Not that Santana may have been the perfect pitcher to vent this day. Not after surrendering five runs in five innings. But even if he'd held the Mets to his current ERA of 3.88, Atlanta would still have lost. So bad have the Braves been of late that they've scored two or fewer runs in 11 of their last 18 games.

After standing one-half game out of first on July 29, Atlanta has gone 18-30 since, including a pathetic 4-14 mark thus far in September.

If that sounds eerily like at least one of the three previous Septembers in which Gonzalez has managed the club, it should. In one of the worst meltdowns in major league history, the Braves went 9-18 in 2011 to blow an eight-and-a-half game lead on Sept. 6 for a wildcard berth. They failed to make the playoffs on the final night of the regular season.

A further indictment of Gonzalez, former hitting coach Larry Parrish (2011) and current hitting coaches Greg Walker and Scott Fletcher: In not a single one of their four Septembers in charge have the Braves hit more than .235 for the month. Not one. They've limped to the finish line every autumn and now missed the postseason altogether half the time.

This is not to lay all the blame at the feet of Gonzalez and his hitting coaches. The players must bear much responsibility for this collapse, as well as Wren, who assembled this team. What shouldn't be allowed is much sympathy for this season because of the preseason injuries to pitchers Kris Medlen, Brandon Beachy and Rhea County product Cory Gearrin. Braves hitting, or lack thereof, not Braves pitching is what's killing this organization.

So should Gonzales be fired? On this year alone, you'd have to say yes. It's true he followed the nearly-irreplaceable Bobby Cox after Cox stepped down at the close of the 2010 season and there was certainly sound reasoning for hiring the former Cox assistant at that time, given that he basically seemed like Bobby Jr. with a ring tattoo.

And that may well have been what the club needed then. Always a players' manager, almost never criticizing his athletes in public, continually looking for the silver lining in every cloud, Gonzalez seemed to mostly get the most of his players until it mattered most. At least until this year.

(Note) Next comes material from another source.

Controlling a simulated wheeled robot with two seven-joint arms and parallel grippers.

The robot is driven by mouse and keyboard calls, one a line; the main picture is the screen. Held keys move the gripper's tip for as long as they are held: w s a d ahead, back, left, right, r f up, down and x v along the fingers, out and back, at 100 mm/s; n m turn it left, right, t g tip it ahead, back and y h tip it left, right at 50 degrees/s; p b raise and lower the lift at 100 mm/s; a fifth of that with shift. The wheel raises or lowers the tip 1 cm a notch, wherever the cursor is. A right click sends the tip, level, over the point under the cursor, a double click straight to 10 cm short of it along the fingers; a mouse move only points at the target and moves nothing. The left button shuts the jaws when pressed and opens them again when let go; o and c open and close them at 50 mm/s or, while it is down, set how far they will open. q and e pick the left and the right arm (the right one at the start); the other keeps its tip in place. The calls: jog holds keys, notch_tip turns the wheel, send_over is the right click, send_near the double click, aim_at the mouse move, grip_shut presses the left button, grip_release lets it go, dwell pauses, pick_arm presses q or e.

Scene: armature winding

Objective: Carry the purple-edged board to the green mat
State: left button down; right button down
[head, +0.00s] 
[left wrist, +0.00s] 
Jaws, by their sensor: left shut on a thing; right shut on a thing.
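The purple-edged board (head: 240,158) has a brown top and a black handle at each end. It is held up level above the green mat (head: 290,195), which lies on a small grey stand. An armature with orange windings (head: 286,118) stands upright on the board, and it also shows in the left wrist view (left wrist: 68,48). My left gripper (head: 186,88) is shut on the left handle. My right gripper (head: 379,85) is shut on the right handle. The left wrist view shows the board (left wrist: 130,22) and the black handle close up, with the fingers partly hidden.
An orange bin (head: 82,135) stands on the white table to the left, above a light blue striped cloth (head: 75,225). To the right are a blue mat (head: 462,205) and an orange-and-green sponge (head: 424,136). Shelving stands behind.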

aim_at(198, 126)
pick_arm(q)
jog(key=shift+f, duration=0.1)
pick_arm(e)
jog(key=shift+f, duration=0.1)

As for Wren, he brought in the Upton brothers and Chris Johnson and waved goodbye to catcher and clubhouse glue Brian McCann. While Justin Upton has been crucial to the Braves' moderate successes until this month -- he's leading the club in home runs (27) and RBI (97) this season -- he's batted a major-league low .125 among every-day players for September. Brother BJ's been a disaster from the start and Johnson has begun to hit the skids.

Such miscalculations in talent have cost better men than Wren their jobs and it should end his seven-year tenure.

If Wren's gone, the logical choice to replace him is former John Schuerholz aid Dayton Moore, who currently holds the GM job for resurgent Kansas City. The roll-the-dice pick might be current assistant GM John Coppolella, who is said to embrace the "money ball" approach of signing undervalued talent cheap.

Yet whatever happens in the front office, the position players must learn how to manufacture runs in a way that will allow them to rise above their current ranking of second-to-last in the majors in runs scored and third in the NL in strikeouts.

It all looks as if a najor housecleaning might be in order other than the balance of the pitching staff, first baseman Freddie Freeman, shortstop Andrelton Simmons and right fielder Jason Heyward.

True to his protective roots, Gonzalez said of Sunday's loss, "We had a chance ... If we'd gotten a couple more runs, it might have been a different ballgame."

If they'd gotten a couple of more runs a couple of dozen more times it might have been a different season. Instead, it feels like it's time to get different leadership from the top down.